Antonio Machado, persona íntegra, de enterezas y hombría de bien,
supo llevar a su vida
la entrañable serenidad que en su lírica se aprecia. Y cuando decimos
vida al
referirnos a nuestro poeta, no aludimos a biografía, que aventura y
aconteceres
apenas tuvo. Hijo del insigne folklorista del mismo nombre, nació en
Sevilla,
julio de 1875, en la casa de las Dueñas, antiguo palacio del Duque de
Alba
mencionado en alguna de sus poesías.

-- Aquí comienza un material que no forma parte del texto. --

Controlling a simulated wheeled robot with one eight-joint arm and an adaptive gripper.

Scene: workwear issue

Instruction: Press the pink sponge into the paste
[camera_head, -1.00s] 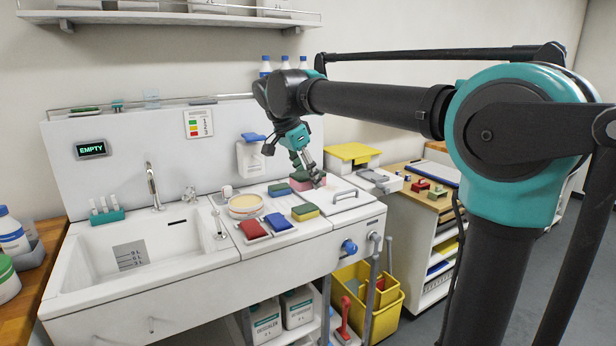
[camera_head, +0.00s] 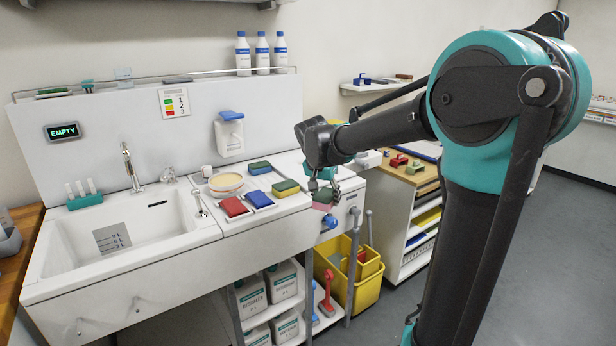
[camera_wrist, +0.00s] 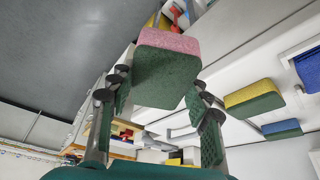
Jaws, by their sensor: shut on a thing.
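My gripper (camera_head: 324,186) is shut on the pink sponge (camera_head: 322,205), in front of the counter's right part. In the wrist view the sponge (camera_wrist: 168,72) has a pink layer and a dark green layer, with green-padded fingers on either side of my gripper (camera_wrist: 160,98). A shallow round dish (camera_head: 226,190) on the counter holds a pale cream surface that looks like the paste (camera_head: 226,181). The dish is to the left of my gripper, apart from the sponge. The sponge's lower side is partly hidden in the head view.
A yellow-green sponge (camera_head: 286,187), a blue-green sponge (camera_head: 259,168), a red pad (camera_head: 234,207) and a blue pad (camera_head: 258,199) lie near the dish. A dispenser (camera_head: 229,133) is on the back panel. A yellow bucket (camera_head: 362,285) stands below; the sink (camera_head: 125,235) is at left.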

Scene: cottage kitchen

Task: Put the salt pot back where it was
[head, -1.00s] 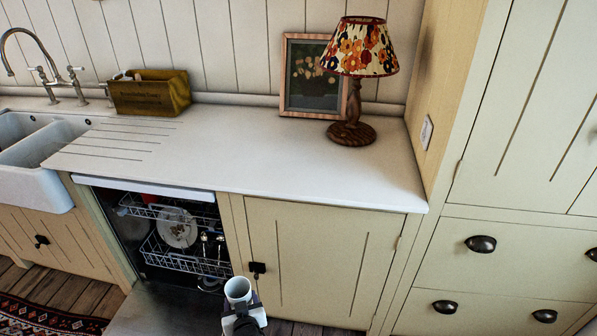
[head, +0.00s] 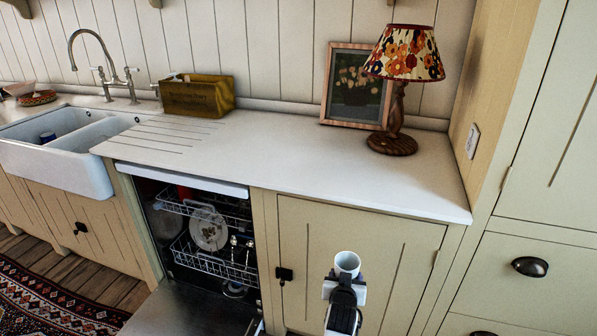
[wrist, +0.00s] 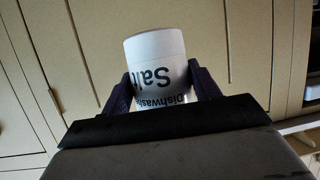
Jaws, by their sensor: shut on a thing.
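The salt pot (head: 347,262) is a white cylinder, open or hollow-looking at the top in the head view. In the wrist view the salt pot (wrist: 157,72) shows dark lettering, "Salt" and part of "Dishwasher", upside down in the picture. My gripper (head: 345,284) is shut on it, with dark fingers on both sides in the wrist view (wrist: 158,88). The pot is held in the air in front of the closed cream cupboard door, below the worktop's level. The pot's far side is hidden.
The white worktop (head: 290,165) has a wide clear stretch. A lamp (head: 397,95), a framed picture (head: 356,88) and a mustard-coloured box (head: 197,95) stand along its back. The dishwasher (head: 208,235) is open at left, its door lowered. A double sink (head: 70,160) lies farther left.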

Andaluz en el que se produce un
clarísimo
fenómeno de castellanización —toda su vida transcurre entre la árida
meseta y el
cálido mediodía— , en el espíritu de esas dos regiones, esencia de la
península, nutrió el de su lírica, como en otro tiempo hicieran
Francisco de Medrano y
San Juan de la Cruz. Su niñez, hasta los ochos años, fué sevillana.
Después
vivió en Madrid, estudiando en el Instituto Libre de Enseñanza, y a
fines del
siglo realizó un viaje a París, seguido de otros que hizo por diversos
lugares
de España. En 1907 fué nombrado catedrático de Lengua francesa en Soria,
en
donde se casó y perdió a su esposa, cuyo recuerdo, según él mismo decía,
le
acompañó siempre. Bueno a carta cabal —«soy, en el buen sentido de la
palabra,
bueno»— , humanamente llano, afable, balbuciente, tímido, vive después
en
Baeza, en Segovia, ciudades pequeñas por las que pasea distraído, con su
aspecto derrotado, descuidada la indumentaria, sencillo, noble, modesto.
En
1932 se traslada al Instituto Calderón de Madrid, en cuya ciudad fué
sorprendido por la rebelión de militares primero y el cerco de
extranjeros
después. Como Goya en otras y semejantes circunstancias, su vida y su
obra
marcharon acordes con el vivir y el hacer populares. En los últimos
meses de
1936 llega a Valencia, reside en la Casa de la Cultura y más tarde
habita en
Rocafort, pueblo levantino, comenzando, en todo ese va y ven, su
colaboración,
que había de ser constante, en la revista Hora de España. Interviene en
los
debates del Congreso Internacional de Escritores celebrado en Valencia y
Madrid —julio de 1937—, trasladándose después a Barcelona, de donde
salió —enero
de 1939—, en aquel triste río, humano y fugitivo, a dar a la mar del
morir o
del destierro, que para él todo fué uno. «Donde acaba el pobre río, la
inmensa
mar nos espera», escribió cierta vez. En Collioure (Pirineos
orientales),
pueblo francés próximo a la frontera española, «casi desnudo, como los
hijos de
la mar», según había vaticinado, recibió tierra el 23 de febrero de
1939.
Los
pasos que dio en vida hallaron fiel reflejo en su lírica. Atraviesa la época
decadente y ridícula de fin de siglo, intacto, sin ser influido por ella. Amigo
y admirador de Darío, aunque a veces adopta las formas de éste, el alejandrino
sobre todo, no existe, realmente, ninguna semejanza entre la poesía del
nicaragüense y la suya. Muy al contrario, el verso de Machado, hondo y grave,
es esencialmente opuesto al modernismo, de lujoso idioma exterior, sensual,
todo apariencia, tan cargado de moda. Si en su obra no hay relación directa con
las bogas del momento —y a ello debe esa nota de clásico envida,
de poeta estable, con valor permanente y eterno—, en cambio pueden señalarse
claras influencias de las tierras en que habitó. Su lirismo primero, el de
Soledades, galerías y otros poemas, tiene muy evidentes huellas andaluzas, y
también, en relación con ellas, rasgos del mejor romanticismo, del más digno.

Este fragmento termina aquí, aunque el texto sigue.